▶ EXERCISE:
Print the entire listing. Each line must match the original exactly.

▶ DATA SECTION:
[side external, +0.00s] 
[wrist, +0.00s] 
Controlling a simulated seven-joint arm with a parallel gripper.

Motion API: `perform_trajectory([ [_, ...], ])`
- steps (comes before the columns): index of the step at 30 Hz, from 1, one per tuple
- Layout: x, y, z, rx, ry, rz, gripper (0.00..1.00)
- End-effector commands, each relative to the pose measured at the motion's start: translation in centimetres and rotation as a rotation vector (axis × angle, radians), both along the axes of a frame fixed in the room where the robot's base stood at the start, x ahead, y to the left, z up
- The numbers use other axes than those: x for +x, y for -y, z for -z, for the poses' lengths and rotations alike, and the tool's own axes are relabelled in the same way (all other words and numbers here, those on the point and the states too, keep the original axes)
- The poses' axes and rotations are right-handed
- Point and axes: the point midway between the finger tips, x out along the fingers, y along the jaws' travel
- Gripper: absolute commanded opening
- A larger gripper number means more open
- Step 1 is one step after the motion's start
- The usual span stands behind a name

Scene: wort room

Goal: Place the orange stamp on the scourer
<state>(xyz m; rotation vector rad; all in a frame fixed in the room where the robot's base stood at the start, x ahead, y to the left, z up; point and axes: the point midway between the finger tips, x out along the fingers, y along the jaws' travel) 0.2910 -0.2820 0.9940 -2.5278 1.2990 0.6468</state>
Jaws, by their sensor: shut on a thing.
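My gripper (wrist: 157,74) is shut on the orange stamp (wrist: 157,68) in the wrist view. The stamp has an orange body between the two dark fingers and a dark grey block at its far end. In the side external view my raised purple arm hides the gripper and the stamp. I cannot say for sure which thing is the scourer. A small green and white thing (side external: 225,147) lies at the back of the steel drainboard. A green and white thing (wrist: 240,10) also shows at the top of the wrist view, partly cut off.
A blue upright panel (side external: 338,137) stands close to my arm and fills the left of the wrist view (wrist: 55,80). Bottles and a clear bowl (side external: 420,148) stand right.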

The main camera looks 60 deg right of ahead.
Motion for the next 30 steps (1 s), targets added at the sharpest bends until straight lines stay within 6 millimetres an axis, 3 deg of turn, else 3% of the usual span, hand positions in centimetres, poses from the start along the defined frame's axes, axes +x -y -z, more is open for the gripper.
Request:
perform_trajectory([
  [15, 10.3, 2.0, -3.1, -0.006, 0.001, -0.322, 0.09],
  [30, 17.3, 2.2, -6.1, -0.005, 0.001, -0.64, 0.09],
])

▶ THE RESULT:
[side external, +0.00s] 
[wrist, +0.00s] 
Controlling a simulated seven-joint arm with a parallel gripper.

Motion API: `perform_trajectory([ [_, ...], ])`
- steps (comes before the columns): index of the step at 30 Hz, from 1, one per tuple
- Layout: x, y, z, rx, ry, rz, gripper (0.00..1.00)
- End-effector commands, each relative to the pose measured at the motion's start: translation in centimetres and rotation as a rotation vector (axis × angle, radians), both along the axes of a frame fixed in the room where the robot's base stood at the start, x ahead, y to the left, z up
- The numbers use other axes than those: x for +x, y for -y, z for -z, for the poses' lengths and rotations alike, and the tool's own axes are relabelled in the same way (all other words and numbers here, those on the point and the states too, keep the original axes)
- The poses' axes and rotations are right-handed
- Point and axes: the point midway between the finger tips, x out along the fingers, y along the jaws' travel
- Gripper: absolute commanded opening
- A larger gripper number means more open
- Step 1 is one step after the motion's start
- The usual span stands behind a name

Scene: wort room

Goal: Place the orange stamp on the scourer
<state>(xyz m; rotation vector rad; all in a frame fixed in the room where the robot's base stood at the start, x ahead, y to the left, z up; point and axes: the point midway between the finger tips, x out along the fingers, y along the jaws' travel) 0.2910 -0.2820 0.9940 -2.5278 1.2990 0.6468</state>
Jaws, by their sensor: shut on a thing.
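My gripper (wrist: 157,74) is shut on the orange stamp (wrist: 157,68) in the wrist view. The stamp has an orange body between the two dark fingers and a dark grey block at its far end. In the side external view my raised purple arm hides the gripper and the stamp. I cannot say for sure which thing is the scourer. A small green and white thing (side external: 225,147) lies at the back of the steel drainboard. A green and white thing (wrist: 240,10) also shows at the top of the wrist view, partly cut off.
A blue upright panel (side external: 338,137) stands close to my arm and fills the left of the wrist view (wrist: 55,80). Bottles and a clear bowl (side external: 420,148) stand right.

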The main camera looks 60 deg right of ahead.
Motion for the next 30 steps (1 s), targets added at the sharpest bends until straight lines stay within 6 millimetres an axis, 3 deg of turn, else 3% of the usual span, hand positions in centimetres, poses from the start along the defined frame's axes, axes +x -y -z, more is open for the gripper.
Request:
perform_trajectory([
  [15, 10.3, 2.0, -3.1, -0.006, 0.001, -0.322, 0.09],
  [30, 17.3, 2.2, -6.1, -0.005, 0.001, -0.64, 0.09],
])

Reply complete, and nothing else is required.